▶ **Written instruction**: Everything from the line that holds "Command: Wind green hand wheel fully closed" through the end of the data below should be output exactly, both ends included.

── Data lines

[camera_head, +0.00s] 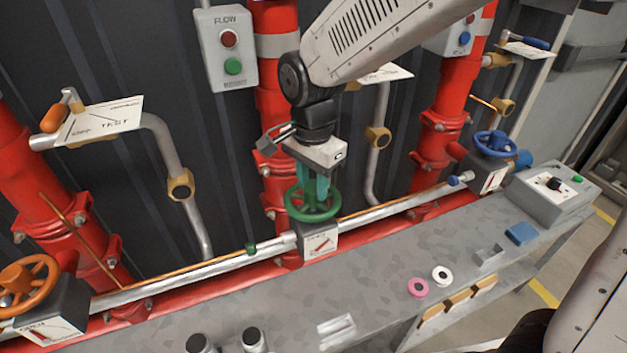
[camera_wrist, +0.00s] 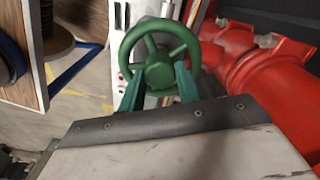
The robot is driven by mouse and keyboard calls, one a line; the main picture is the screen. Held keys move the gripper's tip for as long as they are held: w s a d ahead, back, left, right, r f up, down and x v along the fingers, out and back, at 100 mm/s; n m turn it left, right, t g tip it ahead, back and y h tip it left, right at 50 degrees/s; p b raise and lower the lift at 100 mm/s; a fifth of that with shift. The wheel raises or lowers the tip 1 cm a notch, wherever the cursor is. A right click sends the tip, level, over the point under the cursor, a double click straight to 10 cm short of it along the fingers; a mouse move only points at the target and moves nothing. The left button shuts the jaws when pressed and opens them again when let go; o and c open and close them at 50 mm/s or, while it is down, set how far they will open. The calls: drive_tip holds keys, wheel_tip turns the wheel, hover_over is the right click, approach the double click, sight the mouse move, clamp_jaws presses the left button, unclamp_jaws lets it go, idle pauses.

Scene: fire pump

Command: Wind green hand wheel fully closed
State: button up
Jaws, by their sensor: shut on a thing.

────

▶ **Task result**:
Command: Wind green hand wheel fully closed
State: button up
Jaws, by their sensor: shut on a thing.

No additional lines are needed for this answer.